In the 1950s, a man bought murderer Ed Gein’s car at an auction and took it to fairs, where he charged 25 cents to view it, Schechter said. Ed Gein was the killer obsessed with his mother who inspired the movies “Psycho” and “Texas Chainsaw Massacre.”
“The simplest explanation is that every human being has a dark shadow side to his personality,” Schechter said. “It allows ourselves to experience these forbidden impulses.”
Although there is a demand for serial killer items, Yates’ association with the cars could actually hurt their value.
When Yates’ home was auctioned after the family declared bankruptcy, the home didn’t even get the opening bid of $77,555. The Yates family had bought the home for $122,000 in 1997, according to “Bad Trick,” a book by Spokesman-Review reporters about the Yates killings.
“I don’t think the car’s value is significantly different because of what happened in it,” said Mitch Silver, president of Silver Collector Car Auctions in Spokane. “Maybe it’s $1,000 more or $1,000 less.”
Silver said that if he were holding an auction for one of the cars, he would not allow it to be marketed as Yates’ vehicle.
“I would sell it as a car. I would make an outside mention of Yates,” Silver said. “It’s a fact that surrounds the car. But I think it is improper to suppose that that makes it more valuable.”
Kahan has seen Web sites advertise the sale of just about anything that belonged to serial killers, including their nail clippings and used cigarettes.

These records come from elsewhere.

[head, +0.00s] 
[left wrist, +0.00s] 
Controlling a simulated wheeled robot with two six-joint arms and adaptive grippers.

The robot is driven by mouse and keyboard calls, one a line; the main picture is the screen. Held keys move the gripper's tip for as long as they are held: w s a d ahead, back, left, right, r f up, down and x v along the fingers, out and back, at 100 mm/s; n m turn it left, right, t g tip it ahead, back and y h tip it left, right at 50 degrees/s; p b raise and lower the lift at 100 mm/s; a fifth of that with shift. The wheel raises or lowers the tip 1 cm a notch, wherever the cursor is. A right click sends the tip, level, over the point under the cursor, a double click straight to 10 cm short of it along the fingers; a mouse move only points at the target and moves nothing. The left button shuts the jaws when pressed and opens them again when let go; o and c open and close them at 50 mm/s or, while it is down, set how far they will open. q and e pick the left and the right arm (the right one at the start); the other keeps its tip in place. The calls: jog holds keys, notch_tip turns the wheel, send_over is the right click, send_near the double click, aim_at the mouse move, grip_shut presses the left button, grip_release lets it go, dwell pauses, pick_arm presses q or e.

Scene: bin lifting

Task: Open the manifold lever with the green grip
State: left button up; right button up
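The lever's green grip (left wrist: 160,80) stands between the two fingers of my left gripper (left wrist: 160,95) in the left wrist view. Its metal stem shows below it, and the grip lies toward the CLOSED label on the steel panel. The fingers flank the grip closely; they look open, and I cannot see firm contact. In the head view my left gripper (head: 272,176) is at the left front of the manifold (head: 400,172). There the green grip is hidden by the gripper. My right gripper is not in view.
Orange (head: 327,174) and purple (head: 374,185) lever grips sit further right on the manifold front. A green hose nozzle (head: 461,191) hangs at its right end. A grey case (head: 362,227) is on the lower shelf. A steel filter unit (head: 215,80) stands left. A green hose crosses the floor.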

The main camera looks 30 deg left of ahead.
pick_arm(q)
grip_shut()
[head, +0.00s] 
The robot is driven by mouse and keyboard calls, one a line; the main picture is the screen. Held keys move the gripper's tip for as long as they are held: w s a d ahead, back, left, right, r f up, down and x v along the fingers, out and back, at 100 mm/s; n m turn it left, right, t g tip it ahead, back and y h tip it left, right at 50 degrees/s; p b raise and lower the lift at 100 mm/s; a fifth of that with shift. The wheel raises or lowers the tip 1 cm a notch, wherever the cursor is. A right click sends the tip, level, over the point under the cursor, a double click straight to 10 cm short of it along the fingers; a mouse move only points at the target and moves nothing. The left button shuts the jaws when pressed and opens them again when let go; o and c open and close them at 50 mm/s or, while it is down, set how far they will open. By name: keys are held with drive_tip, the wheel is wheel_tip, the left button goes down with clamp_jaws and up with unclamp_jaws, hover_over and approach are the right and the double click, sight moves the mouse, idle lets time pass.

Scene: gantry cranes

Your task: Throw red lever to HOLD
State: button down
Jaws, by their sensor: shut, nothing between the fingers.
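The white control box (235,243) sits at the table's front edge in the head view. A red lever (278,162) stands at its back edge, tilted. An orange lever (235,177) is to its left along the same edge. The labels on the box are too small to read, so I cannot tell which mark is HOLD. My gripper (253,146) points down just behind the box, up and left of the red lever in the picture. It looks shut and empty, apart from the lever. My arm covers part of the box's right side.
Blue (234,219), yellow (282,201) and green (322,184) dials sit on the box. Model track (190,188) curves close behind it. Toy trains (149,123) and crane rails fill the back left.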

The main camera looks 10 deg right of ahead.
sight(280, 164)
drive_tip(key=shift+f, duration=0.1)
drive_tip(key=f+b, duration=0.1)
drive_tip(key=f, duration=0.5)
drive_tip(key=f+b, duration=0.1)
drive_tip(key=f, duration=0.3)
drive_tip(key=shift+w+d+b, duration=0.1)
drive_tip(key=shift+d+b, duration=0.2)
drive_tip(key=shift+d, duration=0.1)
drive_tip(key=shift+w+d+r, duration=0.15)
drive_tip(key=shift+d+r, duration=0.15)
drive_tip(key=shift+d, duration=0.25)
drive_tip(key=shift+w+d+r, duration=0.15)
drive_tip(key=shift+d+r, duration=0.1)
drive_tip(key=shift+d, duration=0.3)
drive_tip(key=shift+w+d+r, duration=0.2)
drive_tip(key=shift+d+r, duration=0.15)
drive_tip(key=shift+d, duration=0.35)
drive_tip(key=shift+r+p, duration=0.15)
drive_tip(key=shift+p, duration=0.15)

In response, Kahan has lobbied states to pass laws that prevent people from profiting from items used or created by murderers.
California, Texas, New York and New Jersey now require those selling murder memorabilia to keep only as much as the items would have brought without that association. The rest must be given to the state to benefit crime victims’ families.
Kahan said that Spokane County should only proceed with the sale if victims of Yates’ crimes agree by consensus that the auction is proper. He said officials should not make more than the blue book value of the car and should be careful not to market the car using Yates’ infamy.
Officials from the Sheriff’s Office and the Purchasing and Risk Management departments said they were unsure if the county planned to contact victims’ families before the sale.